4. The Basic Law does not preclude the legislator from making the right to basic welfare benefits ensuring an existential minimum in accordance with human dignity subject to the principle of last resort (Nachranggrundsatz), according to which benefits are only provided by the state if persons cannot support themselves by their own means. In this respect, the legislator may pursue the idea of subsidiarity, according to which available possibilities to provide for oneself take precedence over state subsidies. Therefore, the Basic Law does not preclude legislation that requires benefit recipients to actively participate in overcoming their own need or preventing such need in the first place.

II. § 2(1) fourth sentence no. 1 AsylbLG does not meet these constitutional requirements, insofar as it attributes a reduced benefit rate to single adult asylum seekers living in collective accommodation.

The assessment that informs § 2(1) fourth sentence no. 1 AsylbLG, which defines the benefits necessary to secure a minimum existence in accordance with human dignity at the level of Standard Need Level 2 is currently not tenable.

1. One cannot simply assume that single adults living in collective accommodation do in fact regularly have a lower level of need than those who live in their own apartment, by arguing that they would typically share resources with the other persons living there and thereby significantly save on expenses that are relevant to the need determined by the legislator. There are no sound findings supporting this assumption. The legislator did not collect any data nor did it submit any findings in the present proceedings. The consideration that savings on food expenses could be realised, in that groceries or other basic items needed for cooking could be bought in bulk and used collectively, is not supported by facts. Instead, it is merely assumed, without any factual evidence to support such a premise. Also, the general assumption that people living in collective accommodation would share resources, similar to couples or families, lacks sound foundations.

2. Generally, the legislator is permitted to make the provision of basic welfare benefits contingent on an obligation to take all suitable, necessary and reasonable opportunities that are available to overcome one's own need or to preventing such need. But this must indeed be actually feasible and reasonably capable of being achieved. That is only the case when it is sufficiently certain that the conditions necessary to fulfil this obligation and thereby save on expenses in the assumed amount actually exist in collective accommodation.There are no facts indicating that this is the case.

a) The obligation underlying § 2(1) fourth sentence no. 1 AsylbLG, according to which basic welfare benefits are reduced due to the sharing of resources resulting in savings on relevant expenses in collective accommodation, serves a legitimate aim of giving effect to the principle of last resort and limiting benefits to those persons living in Germany who are in fact in need. The law is also still within the scope of what can be regarded as suitable and necessary for achieving this aim.

b) However, invoking this obligation to justify a blanket reduction of benefits by 10% under Standard Need Level 2 is not proportionate in the strict sense. Based on this law, the basic needs of recipients are not currently being met.
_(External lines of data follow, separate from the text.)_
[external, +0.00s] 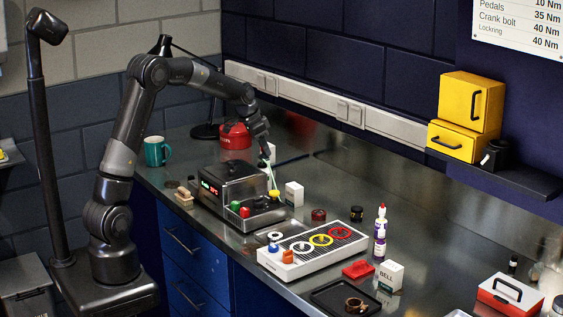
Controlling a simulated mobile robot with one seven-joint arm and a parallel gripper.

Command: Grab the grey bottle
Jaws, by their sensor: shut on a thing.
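My gripper (265,140) is over the back of the bench, above and behind the metal box with the lit display (232,183). It is shut on a small pale object (271,153) at its fingertips. The object is small and partly covered by the fingers, so I cannot tell for sure that it is the grey bottle. A thin pale green stick-like thing (271,177) shows just below it. A white and purple bottle with a red tip (380,235) stands apart on the right. No other clearly grey bottle shows.
A red kettle-like can (235,136) and a teal mug (155,151) stand at the back left. A white tray with coloured rings (300,257), a dark tray (330,293), and a white box marked BELL (390,276) are at the front. The bench at the back right is clear.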

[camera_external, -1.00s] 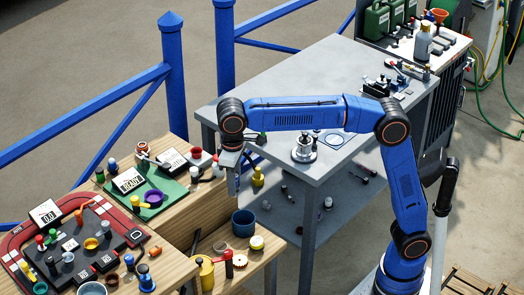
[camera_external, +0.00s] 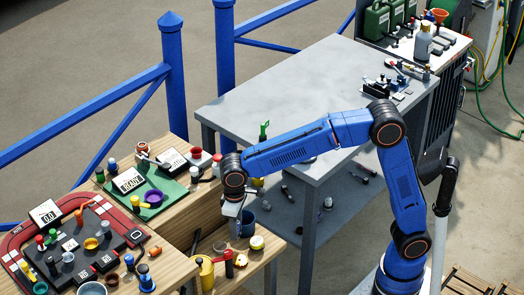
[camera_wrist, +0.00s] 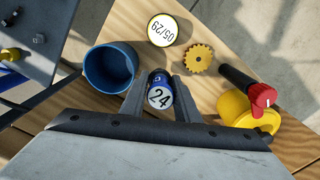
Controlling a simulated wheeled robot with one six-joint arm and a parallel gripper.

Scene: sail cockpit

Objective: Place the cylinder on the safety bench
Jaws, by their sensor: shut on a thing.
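My gripper (camera_wrist: 161,100) is shut on a small blue cylinder (camera_wrist: 159,95) with a white "24" on its end, which shows between the fingers in the wrist view. In the external view my gripper (camera_external: 238,222) is low over the lower wooden shelf, in front of the blue cup (camera_external: 249,219); the cylinder cannot be made out there. Whether the cylinder touches the shelf cannot be told. No label marks the safety bench; a grey bench (camera_external: 290,75) with a largely bare top stands behind my arm, and a wooden bench (camera_external: 172,240) lies left.
Near my gripper on the shelf are the blue cup (camera_wrist: 110,68), a "05/29" disc (camera_wrist: 163,30), a yellow gear (camera_wrist: 200,59), a red-and-black tool (camera_wrist: 262,98) and a yellow mug (camera_wrist: 236,107). A green board (camera_external: 148,192) with a "READY" sign stands left. Blue railings run behind.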

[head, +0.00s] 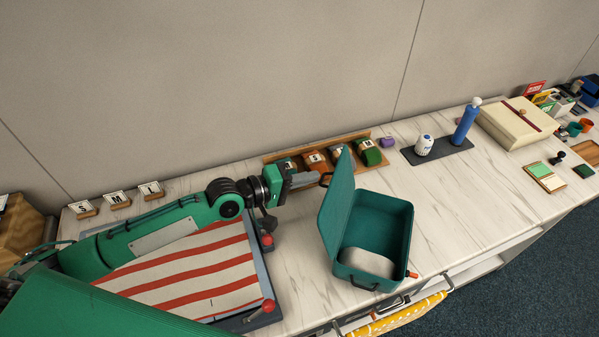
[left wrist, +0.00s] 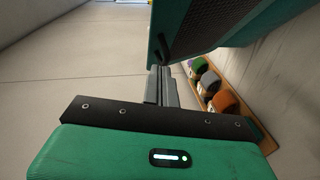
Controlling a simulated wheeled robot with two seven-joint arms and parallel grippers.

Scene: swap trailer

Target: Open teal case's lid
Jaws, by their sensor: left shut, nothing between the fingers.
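My right gripper is not in view.
A wooden tray (head: 268,159) with several coloured rolls lies behind the lid. A red-striped cloth board (head: 190,270) lies under my left arm. A blue bottle (head: 466,123) and white can (head: 424,145) stand on a dark mat.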

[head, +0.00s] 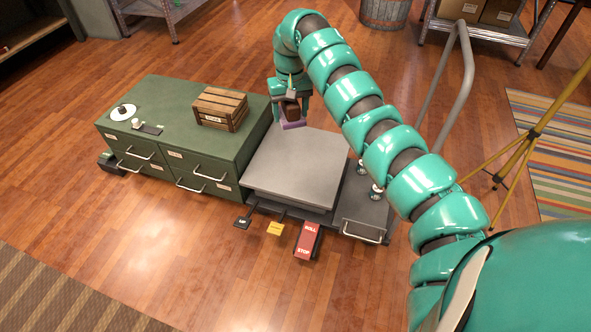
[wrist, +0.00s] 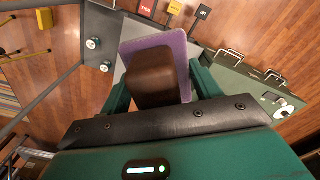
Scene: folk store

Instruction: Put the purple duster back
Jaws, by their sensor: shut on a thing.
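The purple duster (head: 294,125) has a flat purple pad and a brown block handle. My gripper (head: 290,105) is shut on its handle, above the far left part of the grey lift table's top (head: 290,172). In the wrist view, the brown handle (wrist: 155,78) sits between the teal fingers, with the purple pad (wrist: 182,48) beyond it. I cannot tell whether the pad touches the table top. A wooden crate (head: 221,109) with slatted sides and a small label stands on the green drawer cabinet (head: 165,100). I cannot see inside the crate.
A white disc with a dark knob (head: 123,112) and a small device (head: 147,128) lie on the cabinet's left part. Pedals, including a red one (head: 307,240), stick out in front of the lift table. A grey push handle (head: 455,90) and a yellow tripod (head: 525,140) stand right.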

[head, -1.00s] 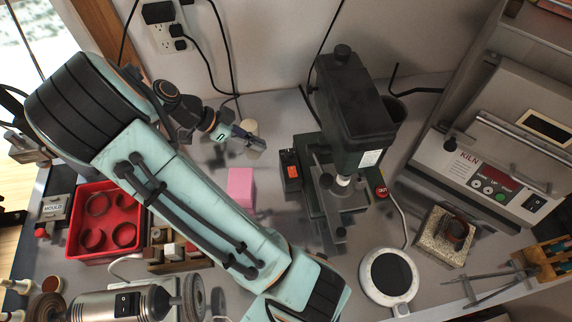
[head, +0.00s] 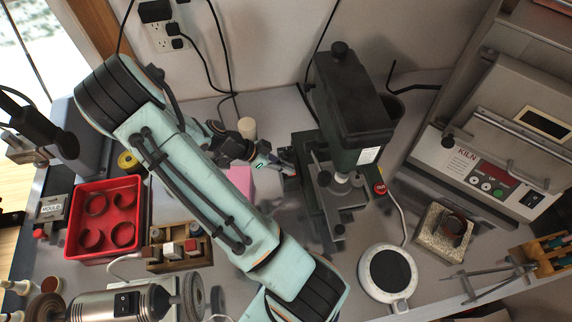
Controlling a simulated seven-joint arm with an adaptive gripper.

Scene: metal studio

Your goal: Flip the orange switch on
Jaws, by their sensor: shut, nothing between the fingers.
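The drill press (head: 352,110) stands against the back wall, dark green and black. The orange switch is on a small black box on the left side of its base. My gripper covers that spot in the head view, so the switch is almost wholly hidden and its position cannot be read. My gripper (head: 289,170) is shut and empty, with its fingertips pointing right at the switch box. I cannot tell whether the tips touch the switch.
A pink block (head: 240,180) lies just below my gripper, and a beige cylinder (head: 247,128) stands behind it. A red tray (head: 104,251) is at left. A round white device (head: 405,295) is at front right, and a kiln (head: 490,165) at right.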

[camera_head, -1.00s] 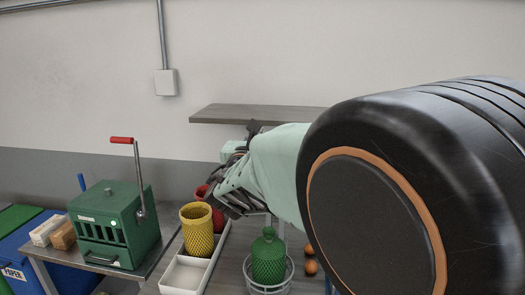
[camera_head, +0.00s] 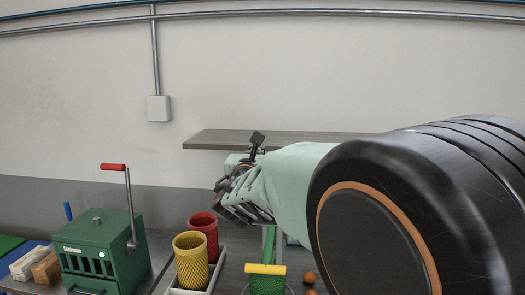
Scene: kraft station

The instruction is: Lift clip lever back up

In this regard, the reduction of benefits violates the duty to secure an existential minimum in accordance with human dignity as is required by Art. 1(1) in conjunction with Art. 20(1) GG, when the actual need for such benefits has not in fact been reduced or cannot be reduced to that extent. If that happens, the law creates an insufficient level of benefits that is incompatible with the level of protection required by the Basic Law.
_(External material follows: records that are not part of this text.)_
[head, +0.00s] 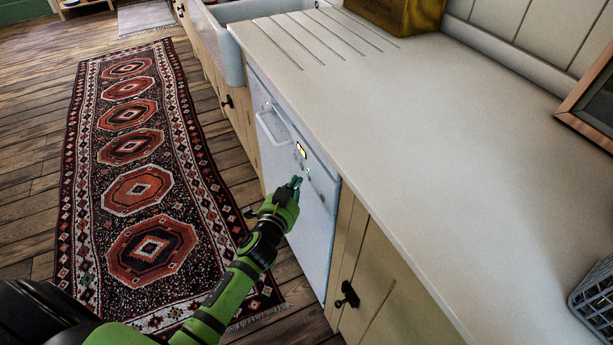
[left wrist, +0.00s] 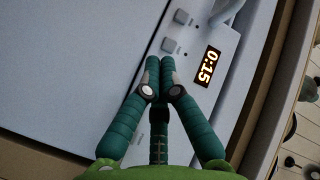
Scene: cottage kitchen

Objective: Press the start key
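The white dishwasher (head: 313,222) is built in under the counter, its panel carrying a lit display (head: 301,150). My left gripper (head: 296,182) is at the panel, fingers together and empty. In the left wrist view its fingertips (left wrist: 160,63) are just below the lower key; contact is unclear. My right gripper is out of view.
The dishwasher handle (head: 272,128) sticks out beyond the display. The pale countertop (head: 400,130) overhangs the panel above my left gripper. A cabinet with a black knob (head: 347,294) is nearer me. A patterned rug (head: 140,190) lies on the wooden floor at left.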

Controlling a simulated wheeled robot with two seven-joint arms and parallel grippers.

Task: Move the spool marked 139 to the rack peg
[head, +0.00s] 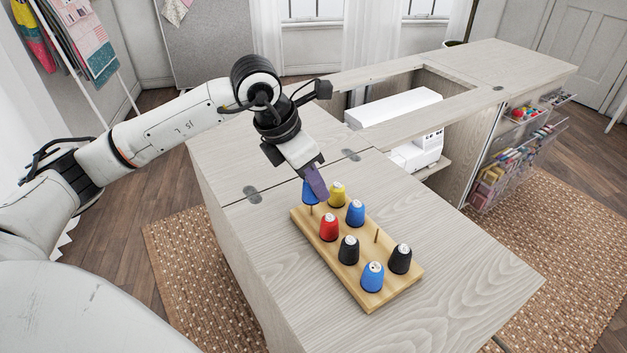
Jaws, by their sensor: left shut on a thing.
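My left gripper (317,188) points down over the far left end of the wooden peg rack (394,298). It is shut on a blue spool (309,194), which is partly hidden by the fingers. The spool is at the top of a peg at that corner, with part of the peg showing below it. The marking on this spool cannot be read. One bare peg (377,236) stands on the rack's right side. My right gripper is not in view.
The rack also holds a yellow spool (337,195), a red spool (329,228), two black spools (348,251) and two more blue spools (355,213). A white sewing machine (400,106) sits in the cabinet opening behind. The cabinet top (470,270) right of the rack is clear.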

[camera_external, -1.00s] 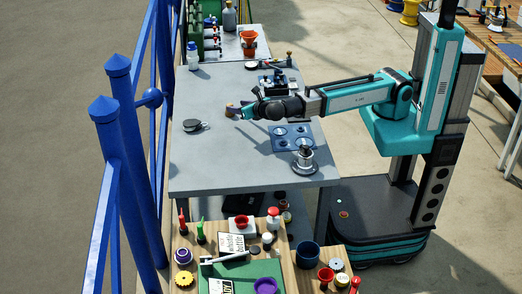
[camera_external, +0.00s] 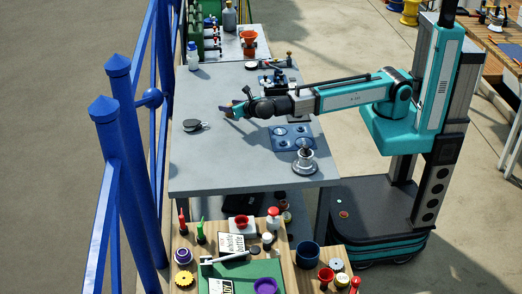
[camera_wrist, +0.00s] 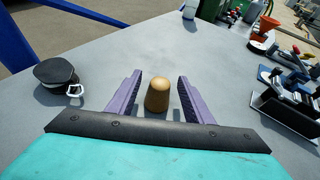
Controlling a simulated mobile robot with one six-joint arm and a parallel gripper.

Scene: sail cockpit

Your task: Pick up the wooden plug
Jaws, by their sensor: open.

aa) This notwithstanding, the law does not amount to a violation of constitutional law because of insufficient state action in cases where the actual need is in fact met. Therefore, the law on welfare benefits may require authorities to apply a lower basic rate in individual cases. With this, the legislator gives effect to the principle of last resort.

bb) An insufficient level of protection would also not occur if it could realistically be expected of single adults living together in collective accommodation to reduce their financial need by 10% below the rate of benefits in Standard Need Level 1. But this is not the case. The blanket reduction is not supported by sufficiently sound findings that persons living in collective accommodation can actually reduce their need by this amount themselves. Here, the assumption that the affected persons are "bound together as a community" that will form a "collective budget" is not sufficient. Also, the assumption that the requirement of sharing resources can in fact be fulfilled and that reduced expenses in the relevant amount can be achieved is also not supported by empirical findings. Even three years after the provision at issue first came into force, there are still no studies on this point.

c) § 27(4) first sentence no. 2 of the Twelfth Book of the Code of Social Law (Zwölftes Buch Sozialgesetzbuch - SGB XII), which provides for a higher basic rate of benefits in certain cases, does not make up for the constitutional deficiencies of the challenged provision. The blanket reduction of the standard rate must still be sufficiently supported by sound factual indications - which are lacking here - that in the conditions to save on expenses in the expected amount in collective accommodation do in fact exist in the typical case.

3. The challenged reduced 'special rate' can also not be explained by a necessity to allow for a general reduction in certain needs of persons living in collective accommodation. Moreover, the law as it stands does not prevent authorities from effecting a double deduction based on the same reasoning, by applying the reduced basic rate of benefits in Standard Need Level 2 in combination with a reduced need in the individual case under § 27a(4) sentence 1 no. 1 SGB XII.

III. As an exception to the rule, the unconstitutionality of § 2(1) fourth sentence no. 1 AsylbLG does not result in the provision being declared void. It is necessary for the Court to order the continued application of the provision at issue, as the constitutionally guaranteed existential minimum would not be ensured at all otherwise. All benefit assessments that are not yet final as of the date of publication of this decision and that concern benefits as of 1 September 2019 - the date the provision at issue came into force - must be calculated based on the standard of Standard Need Level 1. Assessments that are already final remain unaffected to the extent they apply to benefits for periods prior to the publication of this decision.